◆ **STATED TASK**: Each entry that follows is to be retyped exactly. Pictures do not belong in the copy.

=======

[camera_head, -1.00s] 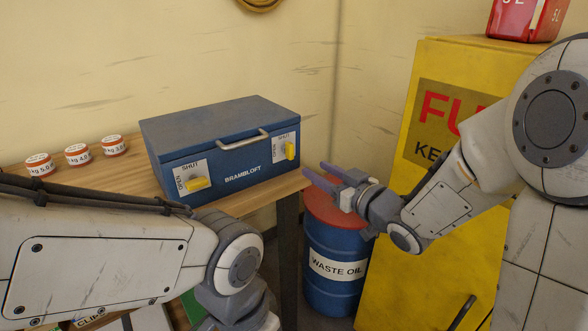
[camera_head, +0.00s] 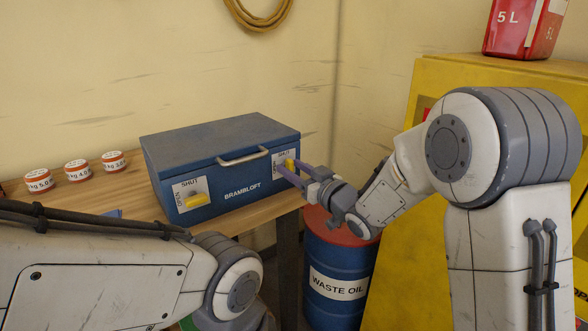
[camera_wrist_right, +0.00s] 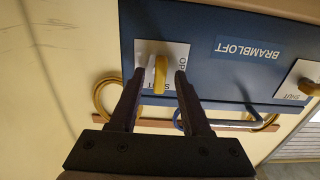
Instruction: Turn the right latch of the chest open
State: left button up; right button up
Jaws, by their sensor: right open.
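The blue chest (camera_head: 222,196) stands on the wooden table with its lid down. Its right latch (camera_head: 290,162) is a yellow handle on a white plate, partly covered by my gripper in the head view. In the right wrist view, which shows the chest upside down, the latch (camera_wrist_right: 161,72) stands upright, its lower end by the SHUT label. My right gripper (camera_head: 288,170) is open, its fingertips on either side of the handle, with a gap visible. The left latch (camera_head: 203,201) lies crosswise. My left arm shows, but its gripper is out of view.
A metal carrying handle (camera_head: 243,157) sits at the chest's front top edge. A blue waste oil drum (camera_head: 335,265) with a red top stands below my right forearm. A yellow cabinet (camera_head: 398,240) is at the right. Several round tins (camera_head: 76,171) stand left of the chest.

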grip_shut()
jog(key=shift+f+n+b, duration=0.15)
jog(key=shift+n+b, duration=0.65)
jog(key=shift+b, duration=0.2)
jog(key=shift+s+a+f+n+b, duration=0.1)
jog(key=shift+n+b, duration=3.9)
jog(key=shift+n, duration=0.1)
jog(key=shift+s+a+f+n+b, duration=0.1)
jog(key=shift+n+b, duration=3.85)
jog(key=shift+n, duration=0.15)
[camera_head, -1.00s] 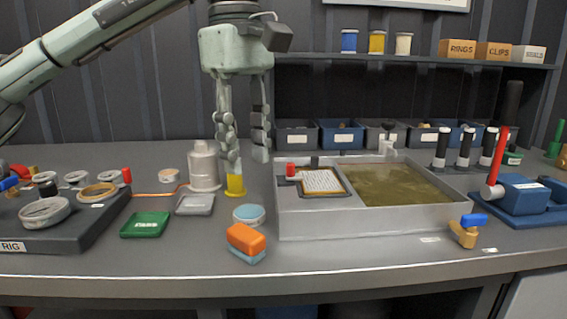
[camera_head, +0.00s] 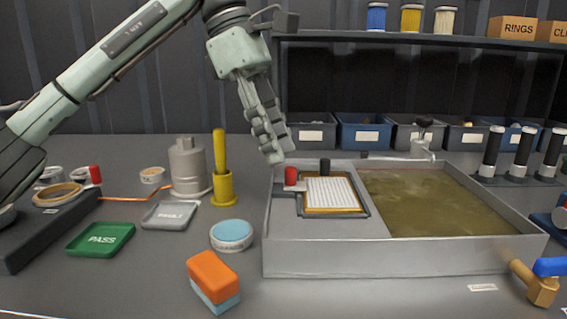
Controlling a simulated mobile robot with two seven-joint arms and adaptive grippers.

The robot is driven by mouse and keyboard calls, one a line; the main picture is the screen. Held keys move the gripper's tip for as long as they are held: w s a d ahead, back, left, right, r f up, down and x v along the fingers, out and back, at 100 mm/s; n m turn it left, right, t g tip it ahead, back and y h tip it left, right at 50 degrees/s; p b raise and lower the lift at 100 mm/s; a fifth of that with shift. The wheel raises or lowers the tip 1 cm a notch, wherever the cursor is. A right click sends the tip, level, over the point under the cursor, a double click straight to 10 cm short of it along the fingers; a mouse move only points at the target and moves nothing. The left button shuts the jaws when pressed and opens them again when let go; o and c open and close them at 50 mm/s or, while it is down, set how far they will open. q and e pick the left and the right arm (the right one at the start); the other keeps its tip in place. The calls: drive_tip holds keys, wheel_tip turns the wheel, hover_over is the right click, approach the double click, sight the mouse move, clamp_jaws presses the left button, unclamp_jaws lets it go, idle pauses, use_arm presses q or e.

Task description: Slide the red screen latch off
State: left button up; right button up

=======

◆ **FULL RESPONSE**:
[camera_head, -1.00s] 
[camera_head, +0.00s] 
[camera_wrist_right, +0.00s] 
Instruction: Turn the right latch of the chest open
State: left button up; right button up
Jaws, by their sensor: right open.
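The blue chest (camera_head: 222,196) stands on the wooden table with its lid down. Its right latch (camera_head: 290,162) is a yellow handle on a white plate, partly covered by my gripper in the head view. In the right wrist view, which shows the chest upside down, the latch (camera_wrist_right: 161,72) stands upright, its lower end by the SHUT label. My right gripper (camera_head: 288,170) is open, its fingertips on either side of the handle, with a gap visible. The left latch (camera_head: 203,201) lies crosswise. My left arm shows, but its gripper is out of view.
A metal carrying handle (camera_head: 243,157) sits at the chest's front top edge. A blue waste oil drum (camera_head: 335,265) with a red top stands below my right forearm. A yellow cabinet (camera_head: 398,240) is at the right. Several round tins (camera_head: 76,171) stand left of the chest.

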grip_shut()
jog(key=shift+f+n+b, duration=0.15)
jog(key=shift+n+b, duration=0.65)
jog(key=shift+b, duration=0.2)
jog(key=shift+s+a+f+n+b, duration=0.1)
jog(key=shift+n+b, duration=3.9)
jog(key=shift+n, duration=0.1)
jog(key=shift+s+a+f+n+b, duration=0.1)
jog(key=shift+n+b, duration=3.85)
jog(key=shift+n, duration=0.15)
[camera_head, -1.00s] 
[camera_head, +0.00s] 
Controlling a simulated mobile robot with two seven-joint arms and adaptive grippers.

The robot is driven by mouse and keyboard calls, one a line; the main picture is the screen. Held keys move the gripper's tip for as long as they are held: w s a d ahead, back, left, right, r f up, down and x v along the fingers, out and back, at 100 mm/s; n m turn it left, right, t g tip it ahead, back and y h tip it left, right at 50 degrees/s; p b raise and lower the lift at 100 mm/s; a fifth of that with shift. The wheel raises or lowers the tip 1 cm a notch, wherever the cursor is. A right click sends the tip, level, over the point under the cursor, a double click straight to 10 cm short of it along the fingers; a mouse move only points at the target and moves nothing. The left button shuts the jaws when pressed and opens them again when let go; o and c open and close them at 50 mm/s or, while it is down, set how far they will open. q and e pick the left and the right arm (the right one at the start); the other keeps its tip in place. The calls: drive_tip holds keys, wheel_tip turns the wheel, hover_over is the right click, approach the double click, sight the mouse move, clamp_jaws presses the left button, unclamp_jaws lets it go, idle pauses, use_arm presses q or e.

Task description: Slide the red screen latch off
State: left button up; right button up

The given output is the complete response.